If you are a journalist, the French are great. They provide the juiciest copy, which can transform the driest topics into cannon fodder for xenophobes, and realists alike.
This time the task of ramping up Anglo/Gallic prejudices has fall to the Governor of the Bank of France Christian Noyer. Talking to the ‘FT’, he suggested that the City of London should be stripped of its position as the financial hub of euro trading. So that’s bonds, derivatives, equities – in fact just about everything. If it’s finance and involves the euro, then London holds the position that should belong to Paris.
Mr Noyer said: “We’re not against some business being done in London, but the bulk of the business should be under our control. That’s the consequence of the choice by the UK to remain outside the euro area.”
The funny thing is, however, that Mr Noyer might be right – or at least partially right.
He is wrong about stripping London of its pre-eminent position. It is not up to governments to decide which centres should be hubs. You can’t wake up one morning, and say let’s rid London of its status as a financial capital.
But the markets can decide to do this. And there are signs that this is happening, and this is the price the UK pays for not being in the euro. It has nothing to do with the wishes of politicians, just the reality of markets.
But it doesn’t seem very likely that Paris will take over from London, however, not as long as France insists on anti-market friendly policies. A recent survey from the Conference Board in the US recently forecast that
France will be the worst performing economy in the world over the next ten years or so. The report may or may not prove to be right, but even if there is only a miniscule of truth in the report, it is hard to see Paris taking over from London in anything. See: Is France really set to be the worst performing economy in the world over the next ten years?
Moving away from France and the UK, there is the issue of tax avoidance. We hear about the evils of Amazon, Google, Starbucks and co avoiding tax, but the truth is that they are multinationals, and an advantage of being a multinational is that you can channel profits into countries where tax rates are lower. There is only one possible solution and that is to have some kind of minimum worldwide corporation tax rate (either that or have no corporation tax, at all). Getting international agreement for such as idea is probably impossible, but a reasonable half-way measure might be an EU-wide corporation tax. Alas, the UK’s influence in the EU is such that it is unlikely to get such an idea through, even if it wanted to. This is another disadvantage of the UK’s EU cynicism.
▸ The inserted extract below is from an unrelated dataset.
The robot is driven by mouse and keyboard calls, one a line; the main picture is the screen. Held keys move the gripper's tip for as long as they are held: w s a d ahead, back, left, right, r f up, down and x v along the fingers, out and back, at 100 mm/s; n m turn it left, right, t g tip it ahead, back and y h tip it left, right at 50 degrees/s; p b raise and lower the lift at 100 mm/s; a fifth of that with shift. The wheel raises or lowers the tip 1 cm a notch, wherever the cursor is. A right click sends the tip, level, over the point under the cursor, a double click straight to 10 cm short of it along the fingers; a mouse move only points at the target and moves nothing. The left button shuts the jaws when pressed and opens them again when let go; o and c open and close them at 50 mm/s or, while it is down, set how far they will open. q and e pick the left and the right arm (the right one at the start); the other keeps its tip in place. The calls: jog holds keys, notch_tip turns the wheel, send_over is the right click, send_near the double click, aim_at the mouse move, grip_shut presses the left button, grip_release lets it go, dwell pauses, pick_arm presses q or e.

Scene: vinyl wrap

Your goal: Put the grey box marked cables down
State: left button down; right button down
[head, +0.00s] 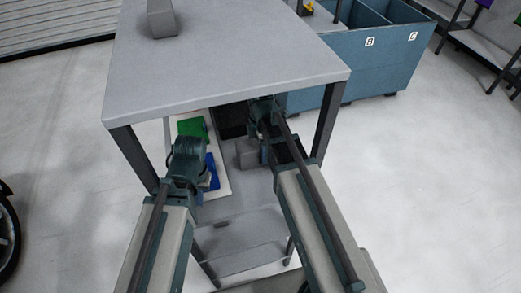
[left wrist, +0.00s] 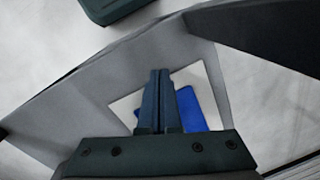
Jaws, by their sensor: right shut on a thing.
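A small grey box (head: 248,153) is under the grey table, just above or on the lower shelf; I cannot tell if it touches. No marking on it is legible. My right gripper (head: 265,148) is at the box's right side, shut on it, its fingers mostly hidden. My left gripper (head: 188,155) is under the table's front left part, apart from the box. In the left wrist view, its fingers (left wrist: 159,100) are together with nothing seen between them.
The grey tabletop (head: 225,60) overhangs both grippers, with legs at its corners. On the lower shelf, a white panel (head: 222,184) bears a green piece (head: 192,127) and a blue piece (head: 211,170). A blue bin (head: 350,75) with lettered compartments stands behind right. A grey object (head: 162,20) is on top.

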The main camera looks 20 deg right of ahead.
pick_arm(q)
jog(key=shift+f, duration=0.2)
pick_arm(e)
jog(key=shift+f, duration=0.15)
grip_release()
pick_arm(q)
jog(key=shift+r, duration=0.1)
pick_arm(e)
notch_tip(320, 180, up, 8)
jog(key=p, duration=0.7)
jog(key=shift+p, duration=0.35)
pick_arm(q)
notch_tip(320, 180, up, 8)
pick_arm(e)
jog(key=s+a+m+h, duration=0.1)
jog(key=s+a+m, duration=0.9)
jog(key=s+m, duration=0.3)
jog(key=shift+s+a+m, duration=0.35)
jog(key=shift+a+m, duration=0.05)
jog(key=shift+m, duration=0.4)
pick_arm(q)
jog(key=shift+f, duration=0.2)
On the other hand, a new series on ‘Sky News’ is set to expose the way the UK’s economy’s woes are focused on certain regions. As Ed Conway, the presenter of the TV series, said in the ‘Telegraph’: “It transpires that London and the South East of England never experienced a double-dip recession at all, they simply did not shrink through 2011 and 2012. The economic contraction that led to the national ‘double dip’ happened exclusively in the North, the Midlands, Northern Ireland, Scotland and Wales.” See: Prosperity across the South is hiding a recession in much of Britain
Here is the irony. While some may lament the disadvantages of not being in the euro, the UK suffers from its own single currency.
Truth is that the success enjoyed by the City has pushed up the value of the pound so much that regions outside the South East struggle to compete.
So should London and the South East have their own currency, let’s call it the Boris? Maybe an independent Catalonia needs its own currency too.
You may think this is a daft idea. You may be right.
It is probably the case that if indebted European countries left the Eurozone, their economies would, after an initial shock, enjoy a strong economic recovery.
But if you accept that the idea of London having its own currency is daft, this would suggest you believe the euro must survive, at any cost.